Smart by Kim Slater
|Smart by Kim Slater|
|Reviewer: Robert James|
|Summary: Very strong characters make this one well worth reading, despite the mystery aspect not being quite as satisfying as I hoped for. Kim Slater is an author to watch out for!|
|Buy? Yes||Borrow? Yes|
|Pages: 240||Date: June 2014|
|Publisher: Macmillan Children's Books|
|External links: Author's website|
Shortlisted for the 2015 Waterstones Children’s Book Prize: Best Book for Teens
Shortlisted for the Children's Book Award 2016: Books for Older Readers
Kieran sees the world in a different way from most 14-year-old boys. He’s an artist, inspired by Lowry, and a boy with a strong sense of right and wrong. So when a homeless man called Colin is killed, and the police don’t seem interested, Kieran decides to investigate himself. Can he solve the mystery? Perhaps even more importantly, can he survive his home life with horrible stepfather Tony and stepbrother Ryan bullying him?
Kieran is a really wonderful character with a very strong voice. His autism is well-handled and his difficult home life is compelling to read about – I was desperately hoping for Tony and Ryan to get their comeuppance. It’s also got a massively strong ending which rounds things off perfectly for this storyline. Supporting characters are excellent, too - Tony and Ryan are vile but believably so, I felt massively sorry for Kieran's mum who's trapped in a terrible relationship, and there are sympathetic portrayals of homeless people, especially Kieran's friend Jean.
The crime aspect was less to my tastes, if I’m honest. Compared to other recent strong mysteries like The Glass Bird Girl by Esme Kerr and Murder Most Unladylike (Wells & Wong Mystery 1) by Robin Stevens, it didn't feel like enough of a puzzle to me – I think it works far better as a character-driven book than a detective story, despite the tagline A mysterious crime. A different detective being what originally drew me to the novel. I was expecting to have more of a mystery to work out for myself and didn't think I got that.

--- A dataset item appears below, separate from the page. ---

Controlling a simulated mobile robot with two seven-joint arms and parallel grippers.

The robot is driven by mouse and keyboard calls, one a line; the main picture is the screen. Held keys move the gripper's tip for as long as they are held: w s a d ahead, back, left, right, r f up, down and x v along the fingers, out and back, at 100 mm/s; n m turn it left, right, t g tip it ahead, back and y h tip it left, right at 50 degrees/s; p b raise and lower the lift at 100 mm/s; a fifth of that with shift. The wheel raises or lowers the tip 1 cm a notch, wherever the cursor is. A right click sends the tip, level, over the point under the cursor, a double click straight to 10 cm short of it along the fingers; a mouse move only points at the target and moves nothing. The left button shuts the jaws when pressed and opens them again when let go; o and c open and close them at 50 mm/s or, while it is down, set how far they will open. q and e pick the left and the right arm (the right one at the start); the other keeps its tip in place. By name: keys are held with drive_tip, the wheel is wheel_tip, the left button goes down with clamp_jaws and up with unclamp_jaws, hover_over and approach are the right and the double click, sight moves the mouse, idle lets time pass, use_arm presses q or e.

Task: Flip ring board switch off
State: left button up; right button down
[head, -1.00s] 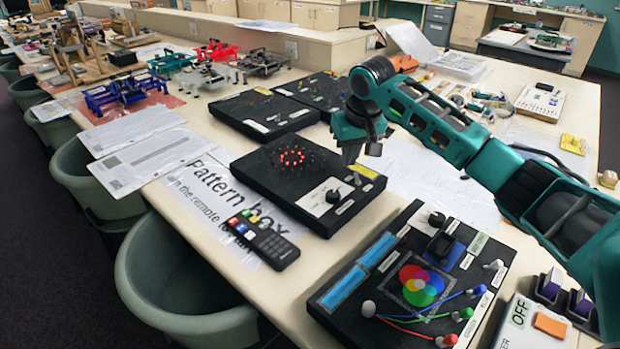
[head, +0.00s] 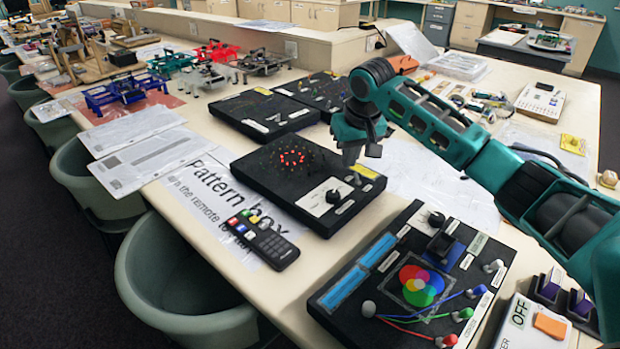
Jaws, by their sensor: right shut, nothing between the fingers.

So bearing that in mind, despite my issues with this aspect of the book it’s an easy recommendation to make on the strength of Kieran’s character. I think fans of thoughtful contemporaries will be really impressed by this debut. I'm definitely looking forward to reading more from Kim Slater!
Some of the best mysteries recently have been aimed at slightly younger readers, with the Sesame Seade trilogy, starting with Sesame Seade Mysteries 1: Sleuth on Skates by Clementine Beauvais and Sarah Horne, and The Glass Bird Girl by Esme Kerr probably being my personal favourites.